→ REQUIREMENT: Give again only the lines beginning with the one that contains "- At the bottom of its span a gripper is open" and ending with the one that contains "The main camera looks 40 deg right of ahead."; include both of those lines.
※ ※ ※
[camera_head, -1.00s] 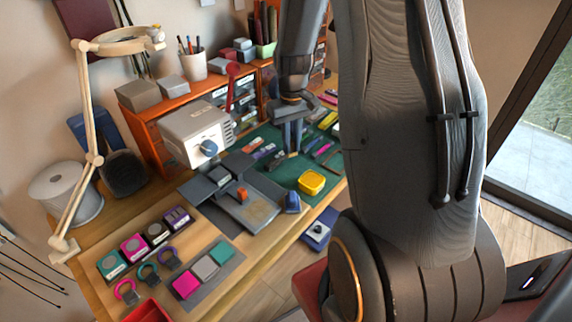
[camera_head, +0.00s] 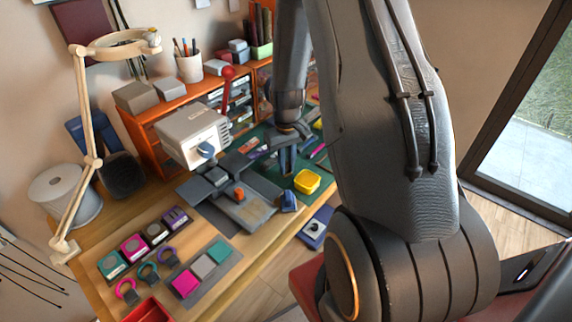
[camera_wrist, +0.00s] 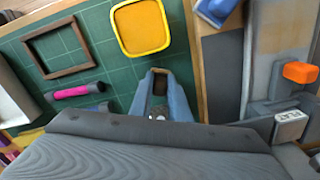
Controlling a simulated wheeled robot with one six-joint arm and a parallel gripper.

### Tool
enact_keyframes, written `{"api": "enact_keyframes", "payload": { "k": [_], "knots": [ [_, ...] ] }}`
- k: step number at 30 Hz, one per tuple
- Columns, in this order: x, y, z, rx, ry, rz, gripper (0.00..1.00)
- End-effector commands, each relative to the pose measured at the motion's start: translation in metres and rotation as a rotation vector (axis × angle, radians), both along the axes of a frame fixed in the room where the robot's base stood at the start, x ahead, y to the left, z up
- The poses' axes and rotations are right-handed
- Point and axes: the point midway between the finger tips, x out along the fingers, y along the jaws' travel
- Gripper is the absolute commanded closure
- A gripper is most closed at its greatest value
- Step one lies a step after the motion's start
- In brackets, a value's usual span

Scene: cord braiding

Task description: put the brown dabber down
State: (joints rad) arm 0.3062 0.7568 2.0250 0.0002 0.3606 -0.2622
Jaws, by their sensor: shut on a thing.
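My gripper (camera_head: 287,160) is over the green cutting mat (camera_head: 266,134), between the grey press and the yellow tray. In the wrist view, its two blue-grey fingers (camera_wrist: 160,97) are shut on a small dark brown piece, which looks like the brown dabber (camera_wrist: 159,83). The dabber sits between the fingertips above the mat (camera_wrist: 113,75). I cannot tell whether it touches the mat. In the head view, the dabber cannot be made out.
A yellow tray (camera_wrist: 141,27) lies close to the fingertips. A brown frame (camera_wrist: 62,72) and a pink-ended tool (camera_wrist: 72,92) lie on the mat. The grey press (camera_head: 245,208) with an orange block (camera_head: 239,193) stands beside my gripper. Some bare mat shows around the fingertips.

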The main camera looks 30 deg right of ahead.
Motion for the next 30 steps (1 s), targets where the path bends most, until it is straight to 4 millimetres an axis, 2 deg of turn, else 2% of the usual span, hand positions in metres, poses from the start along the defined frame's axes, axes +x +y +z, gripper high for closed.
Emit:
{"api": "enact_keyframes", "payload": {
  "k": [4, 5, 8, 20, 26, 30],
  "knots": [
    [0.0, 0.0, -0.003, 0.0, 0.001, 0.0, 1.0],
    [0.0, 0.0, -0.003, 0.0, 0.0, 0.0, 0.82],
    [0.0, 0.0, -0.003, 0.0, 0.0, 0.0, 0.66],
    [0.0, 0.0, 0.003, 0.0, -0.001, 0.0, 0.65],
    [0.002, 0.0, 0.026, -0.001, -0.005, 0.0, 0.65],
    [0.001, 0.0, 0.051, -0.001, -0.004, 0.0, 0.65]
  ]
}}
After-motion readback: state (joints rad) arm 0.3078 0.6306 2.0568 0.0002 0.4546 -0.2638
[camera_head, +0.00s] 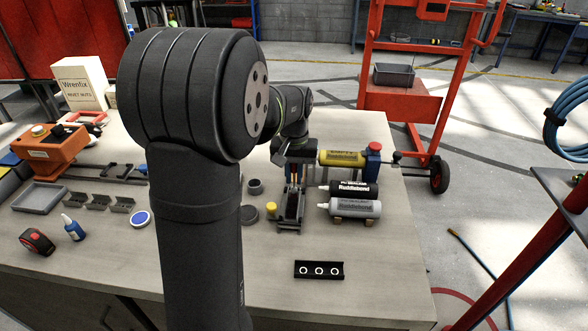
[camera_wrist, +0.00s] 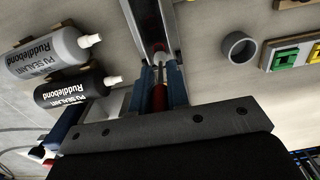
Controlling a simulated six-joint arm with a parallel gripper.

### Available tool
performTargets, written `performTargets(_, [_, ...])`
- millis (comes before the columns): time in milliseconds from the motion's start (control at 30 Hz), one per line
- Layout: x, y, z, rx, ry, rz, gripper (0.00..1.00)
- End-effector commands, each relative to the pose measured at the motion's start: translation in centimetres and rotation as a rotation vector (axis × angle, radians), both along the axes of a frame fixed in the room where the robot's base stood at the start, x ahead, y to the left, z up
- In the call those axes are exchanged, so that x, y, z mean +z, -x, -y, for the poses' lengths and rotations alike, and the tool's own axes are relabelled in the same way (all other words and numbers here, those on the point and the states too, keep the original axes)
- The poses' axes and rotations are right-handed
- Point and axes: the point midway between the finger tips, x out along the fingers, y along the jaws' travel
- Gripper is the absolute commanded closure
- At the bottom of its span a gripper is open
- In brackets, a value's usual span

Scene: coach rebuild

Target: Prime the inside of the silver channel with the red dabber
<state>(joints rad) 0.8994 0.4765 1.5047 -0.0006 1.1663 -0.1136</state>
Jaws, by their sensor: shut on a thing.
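The silver channel (camera_head: 288,222) lies on the bench, pointing toward the camera, with a dark inside. It also shows at the top of the wrist view (camera_wrist: 142,22). My gripper (camera_head: 295,172) is over the far part of the channel. In the wrist view my gripper (camera_wrist: 157,90) has its blue fingers shut on the red dabber (camera_wrist: 159,98). The dabber's pale tip points at the channel and lies in line with its inside. Whether the tip touches the channel floor I cannot tell. The fingers hide part of the dabber.
Yellow (camera_head: 342,158), black (camera_head: 350,190) and grey (camera_head: 352,208) sealant cartridges lie close right of the channel. A blue pot with a red top (camera_head: 373,160) stands behind. A grey ring (camera_head: 255,187) and a yellow cap (camera_head: 271,209) are left. A black strip (camera_head: 319,277) lies in front.

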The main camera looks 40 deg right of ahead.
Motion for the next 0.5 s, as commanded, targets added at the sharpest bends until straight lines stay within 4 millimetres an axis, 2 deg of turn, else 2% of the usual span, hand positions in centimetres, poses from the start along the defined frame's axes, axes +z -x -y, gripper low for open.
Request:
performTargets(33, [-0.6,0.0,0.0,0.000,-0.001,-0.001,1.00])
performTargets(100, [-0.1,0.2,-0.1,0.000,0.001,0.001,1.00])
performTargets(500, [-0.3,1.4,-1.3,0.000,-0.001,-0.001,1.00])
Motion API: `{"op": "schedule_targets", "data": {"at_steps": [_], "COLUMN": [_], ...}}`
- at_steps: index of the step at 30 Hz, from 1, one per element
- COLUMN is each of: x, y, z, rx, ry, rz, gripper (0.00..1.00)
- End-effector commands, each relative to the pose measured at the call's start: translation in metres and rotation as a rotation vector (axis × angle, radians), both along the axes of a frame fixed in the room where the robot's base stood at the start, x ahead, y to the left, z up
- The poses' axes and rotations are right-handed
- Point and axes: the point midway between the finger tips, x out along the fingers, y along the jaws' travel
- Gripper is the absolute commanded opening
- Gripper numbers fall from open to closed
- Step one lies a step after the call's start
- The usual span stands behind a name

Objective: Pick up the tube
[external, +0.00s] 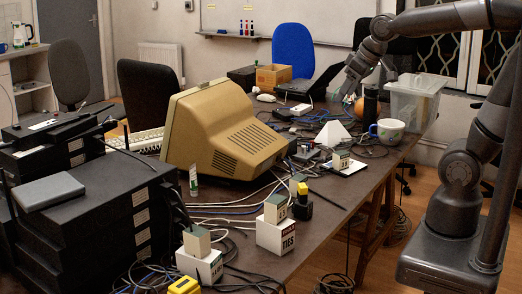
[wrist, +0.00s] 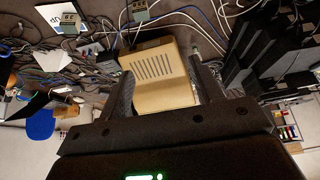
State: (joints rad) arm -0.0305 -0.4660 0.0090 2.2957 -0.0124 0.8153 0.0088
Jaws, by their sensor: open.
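A small white tube (external: 193,181) with a green band stands upright on the table, just in front of the beige computer monitor (external: 215,130). In the external view my gripper (external: 348,97) is above the far right part of the table, well away from the tube. In the wrist view my gripper (wrist: 162,72) has its two fingers spread with nothing held between them. The monitor (wrist: 160,75) shows beyond and between the fingers, farther off. A small pale shape near the right fingertip may be the tube, but it is too small to tell.
Black stacked equipment (external: 85,205) stands at the left. Loose cables, small boxes (external: 276,235) and a white pyramid (external: 333,134) clutter the table (external: 330,205). A mug (external: 388,131) and clear plastic bin (external: 414,103) stand at the right. Chairs stand behind.

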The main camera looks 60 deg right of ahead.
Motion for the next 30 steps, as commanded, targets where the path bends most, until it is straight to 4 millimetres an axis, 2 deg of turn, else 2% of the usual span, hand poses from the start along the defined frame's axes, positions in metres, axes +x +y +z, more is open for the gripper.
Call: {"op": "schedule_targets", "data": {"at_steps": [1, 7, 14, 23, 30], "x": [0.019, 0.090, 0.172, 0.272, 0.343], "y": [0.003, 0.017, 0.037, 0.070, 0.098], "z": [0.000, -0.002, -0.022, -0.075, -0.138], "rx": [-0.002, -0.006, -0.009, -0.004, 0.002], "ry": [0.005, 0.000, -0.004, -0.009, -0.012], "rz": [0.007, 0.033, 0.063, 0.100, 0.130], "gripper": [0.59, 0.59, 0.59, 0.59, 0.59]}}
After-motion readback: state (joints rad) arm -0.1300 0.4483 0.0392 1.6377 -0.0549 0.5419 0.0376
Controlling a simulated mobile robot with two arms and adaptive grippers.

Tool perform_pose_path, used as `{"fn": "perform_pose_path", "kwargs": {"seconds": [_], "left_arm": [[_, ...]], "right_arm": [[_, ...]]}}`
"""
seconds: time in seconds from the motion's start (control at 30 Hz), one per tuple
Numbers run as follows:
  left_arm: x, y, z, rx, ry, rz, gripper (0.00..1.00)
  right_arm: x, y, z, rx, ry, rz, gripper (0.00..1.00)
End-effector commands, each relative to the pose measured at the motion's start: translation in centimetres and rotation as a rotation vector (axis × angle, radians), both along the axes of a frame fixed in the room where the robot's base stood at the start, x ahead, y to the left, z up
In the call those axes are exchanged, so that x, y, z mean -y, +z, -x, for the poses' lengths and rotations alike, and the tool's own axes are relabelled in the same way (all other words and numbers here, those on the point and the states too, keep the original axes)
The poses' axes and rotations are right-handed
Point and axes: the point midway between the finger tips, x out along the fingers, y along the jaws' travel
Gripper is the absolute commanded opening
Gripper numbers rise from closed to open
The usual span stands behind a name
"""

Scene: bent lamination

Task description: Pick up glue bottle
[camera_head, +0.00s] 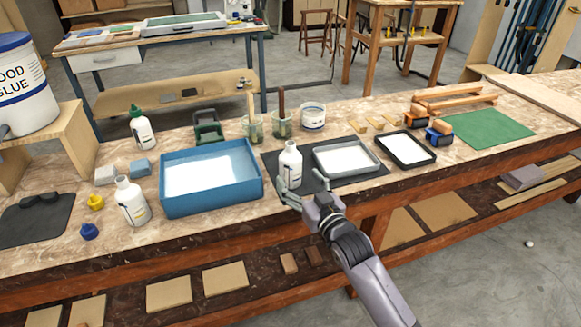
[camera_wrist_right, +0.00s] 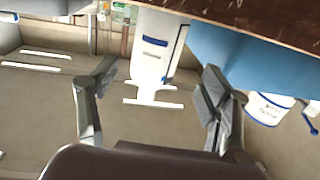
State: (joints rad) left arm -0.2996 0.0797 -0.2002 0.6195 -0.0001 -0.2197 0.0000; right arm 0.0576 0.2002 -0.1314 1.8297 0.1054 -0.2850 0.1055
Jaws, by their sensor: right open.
※ ※ ※
→ WRITTEN RESPONSE:
- At the bottom of its span a gripper is open
- In brackets, a value's usual span

Scene: coach rebuild

Target: Prime the inside of the silver channel with the red dabber
<state>(joints rad) 0.8994 0.4765 1.5047 -0.0006 1.1663 -0.1136</state>
Jaws, by their sensor: shut on a thing.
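The silver channel (camera_head: 288,222) lies on the bench, pointing toward the camera, with a dark inside. It also shows at the top of the wrist view (camera_wrist: 142,22). My gripper (camera_head: 295,172) is over the far part of the channel. In the wrist view my gripper (camera_wrist: 157,90) has its blue fingers shut on the red dabber (camera_wrist: 159,98). The dabber's pale tip points at the channel and lies in line with its inside. Whether the tip touches the channel floor I cannot tell. The fingers hide part of the dabber.
Yellow (camera_head: 342,158), black (camera_head: 350,190) and grey (camera_head: 352,208) sealant cartridges lie close right of the channel. A blue pot with a red top (camera_head: 373,160) stands behind. A grey ring (camera_head: 255,187) and a yellow cap (camera_head: 271,209) are left. A black strip (camera_head: 319,277) lies in front.

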The main camera looks 40 deg right of ahead.

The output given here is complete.